* **The request**
Check every line of the entries for "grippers", and copy the lines that hold it.

* **Data entries**
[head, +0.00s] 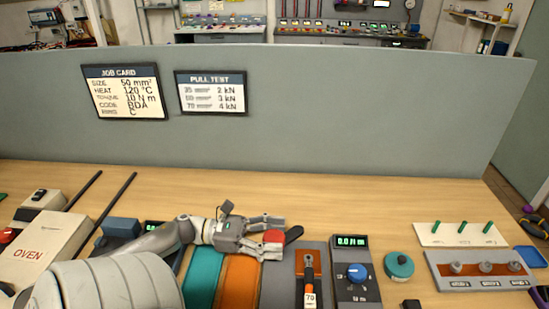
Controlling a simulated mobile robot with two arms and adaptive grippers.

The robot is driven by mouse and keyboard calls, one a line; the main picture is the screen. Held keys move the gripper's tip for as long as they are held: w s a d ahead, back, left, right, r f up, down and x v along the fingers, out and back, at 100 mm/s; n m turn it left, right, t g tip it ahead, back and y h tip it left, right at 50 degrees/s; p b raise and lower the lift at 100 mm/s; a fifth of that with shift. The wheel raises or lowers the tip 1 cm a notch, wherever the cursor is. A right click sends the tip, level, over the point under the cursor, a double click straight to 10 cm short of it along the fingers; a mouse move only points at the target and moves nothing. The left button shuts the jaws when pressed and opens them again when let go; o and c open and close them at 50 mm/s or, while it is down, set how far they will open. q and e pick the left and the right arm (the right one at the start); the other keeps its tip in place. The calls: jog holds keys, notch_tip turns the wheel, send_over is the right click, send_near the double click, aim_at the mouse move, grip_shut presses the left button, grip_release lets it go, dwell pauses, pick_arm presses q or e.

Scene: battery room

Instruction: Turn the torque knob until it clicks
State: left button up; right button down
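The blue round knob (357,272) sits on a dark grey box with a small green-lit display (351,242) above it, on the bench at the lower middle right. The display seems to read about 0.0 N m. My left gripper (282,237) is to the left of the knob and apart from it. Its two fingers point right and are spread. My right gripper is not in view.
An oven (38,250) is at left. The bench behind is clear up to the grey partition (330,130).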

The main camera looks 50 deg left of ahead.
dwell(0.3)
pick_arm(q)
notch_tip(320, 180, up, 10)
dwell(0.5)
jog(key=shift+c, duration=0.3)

==

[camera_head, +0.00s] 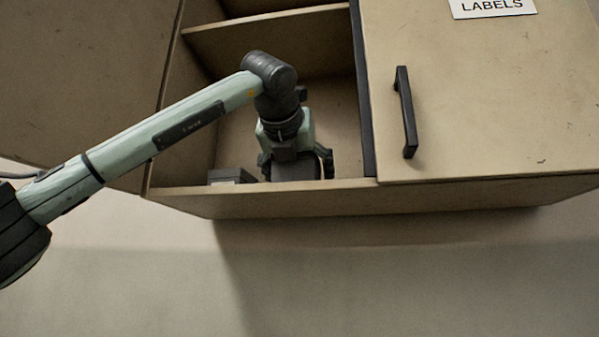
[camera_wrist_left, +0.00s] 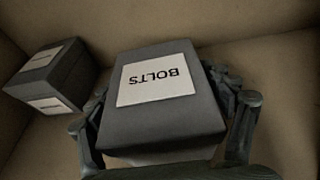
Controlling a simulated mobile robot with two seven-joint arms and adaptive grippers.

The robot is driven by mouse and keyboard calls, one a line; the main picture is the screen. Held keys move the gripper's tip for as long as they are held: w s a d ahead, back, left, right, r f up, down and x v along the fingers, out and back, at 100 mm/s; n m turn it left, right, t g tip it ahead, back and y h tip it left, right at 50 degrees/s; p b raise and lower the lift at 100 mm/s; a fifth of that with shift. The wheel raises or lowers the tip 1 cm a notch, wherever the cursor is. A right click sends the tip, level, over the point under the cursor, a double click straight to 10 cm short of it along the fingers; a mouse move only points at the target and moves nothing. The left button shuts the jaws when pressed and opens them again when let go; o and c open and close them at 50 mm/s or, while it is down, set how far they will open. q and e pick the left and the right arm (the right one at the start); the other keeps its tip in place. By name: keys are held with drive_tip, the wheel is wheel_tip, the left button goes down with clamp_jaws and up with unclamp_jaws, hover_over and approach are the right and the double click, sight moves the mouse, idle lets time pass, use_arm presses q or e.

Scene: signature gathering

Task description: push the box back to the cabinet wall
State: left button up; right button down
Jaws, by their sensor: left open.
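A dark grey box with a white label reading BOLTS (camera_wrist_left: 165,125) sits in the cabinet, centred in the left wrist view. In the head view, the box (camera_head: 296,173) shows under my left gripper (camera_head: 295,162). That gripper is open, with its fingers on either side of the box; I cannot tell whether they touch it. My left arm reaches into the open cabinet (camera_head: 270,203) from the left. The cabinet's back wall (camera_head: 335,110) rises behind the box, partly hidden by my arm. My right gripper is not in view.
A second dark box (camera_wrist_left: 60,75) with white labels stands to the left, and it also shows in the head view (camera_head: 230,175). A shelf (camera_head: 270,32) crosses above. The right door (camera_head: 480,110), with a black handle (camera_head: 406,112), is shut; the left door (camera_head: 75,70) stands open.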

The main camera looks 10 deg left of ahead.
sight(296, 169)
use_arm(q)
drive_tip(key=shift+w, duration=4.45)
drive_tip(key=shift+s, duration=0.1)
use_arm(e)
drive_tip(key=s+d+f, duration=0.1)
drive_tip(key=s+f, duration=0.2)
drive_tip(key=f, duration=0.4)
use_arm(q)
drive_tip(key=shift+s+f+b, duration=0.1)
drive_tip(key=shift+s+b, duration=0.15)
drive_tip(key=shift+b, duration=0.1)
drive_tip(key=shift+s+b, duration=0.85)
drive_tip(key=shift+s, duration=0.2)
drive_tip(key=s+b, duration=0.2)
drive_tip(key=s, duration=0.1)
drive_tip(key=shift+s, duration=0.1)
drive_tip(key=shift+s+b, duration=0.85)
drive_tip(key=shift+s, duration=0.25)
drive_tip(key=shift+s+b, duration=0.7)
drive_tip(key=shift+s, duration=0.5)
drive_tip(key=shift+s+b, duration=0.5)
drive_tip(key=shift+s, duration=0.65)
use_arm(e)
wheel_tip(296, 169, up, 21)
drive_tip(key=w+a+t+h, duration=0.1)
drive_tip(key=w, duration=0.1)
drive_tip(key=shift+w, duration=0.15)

* * *

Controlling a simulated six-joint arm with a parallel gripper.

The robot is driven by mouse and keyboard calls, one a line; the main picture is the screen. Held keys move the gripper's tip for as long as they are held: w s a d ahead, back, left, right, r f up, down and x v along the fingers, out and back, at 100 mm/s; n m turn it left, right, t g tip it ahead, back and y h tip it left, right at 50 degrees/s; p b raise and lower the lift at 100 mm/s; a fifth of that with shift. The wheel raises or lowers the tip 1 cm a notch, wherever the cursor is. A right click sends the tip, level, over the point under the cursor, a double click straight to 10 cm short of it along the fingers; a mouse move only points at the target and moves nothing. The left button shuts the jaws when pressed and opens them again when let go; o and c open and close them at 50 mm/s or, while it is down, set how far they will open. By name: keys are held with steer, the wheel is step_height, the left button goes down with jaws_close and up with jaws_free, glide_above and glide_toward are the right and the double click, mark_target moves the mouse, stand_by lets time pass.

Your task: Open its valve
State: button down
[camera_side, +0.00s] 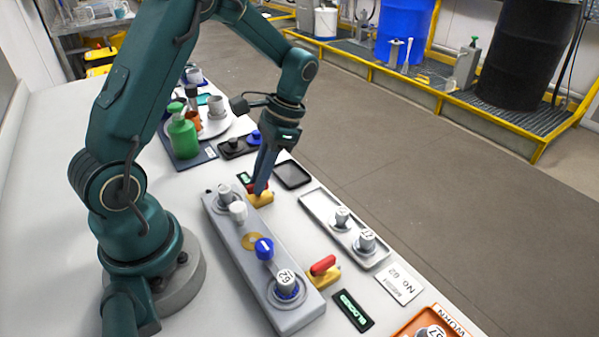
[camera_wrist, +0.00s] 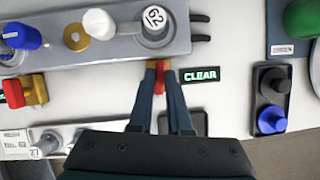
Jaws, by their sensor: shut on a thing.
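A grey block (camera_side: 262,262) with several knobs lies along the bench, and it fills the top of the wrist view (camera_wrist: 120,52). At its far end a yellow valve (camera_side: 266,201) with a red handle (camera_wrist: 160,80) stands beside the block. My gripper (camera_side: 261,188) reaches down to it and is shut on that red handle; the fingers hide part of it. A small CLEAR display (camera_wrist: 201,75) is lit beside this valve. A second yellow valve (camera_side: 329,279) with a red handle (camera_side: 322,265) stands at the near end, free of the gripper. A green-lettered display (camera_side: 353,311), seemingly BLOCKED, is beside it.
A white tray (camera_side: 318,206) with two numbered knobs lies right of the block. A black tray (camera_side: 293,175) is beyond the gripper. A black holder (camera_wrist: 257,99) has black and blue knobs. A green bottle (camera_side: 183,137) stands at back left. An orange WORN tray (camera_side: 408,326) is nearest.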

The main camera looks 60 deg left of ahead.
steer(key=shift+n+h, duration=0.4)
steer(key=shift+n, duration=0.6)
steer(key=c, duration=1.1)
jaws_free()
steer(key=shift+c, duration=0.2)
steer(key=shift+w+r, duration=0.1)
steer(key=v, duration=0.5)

* **Solution for this problem**
Controlling a simulated mobile robot with two arms and adaptive grippers.
Controlling a simulated mobile robot with two seven-joint arms and adaptive grippers.

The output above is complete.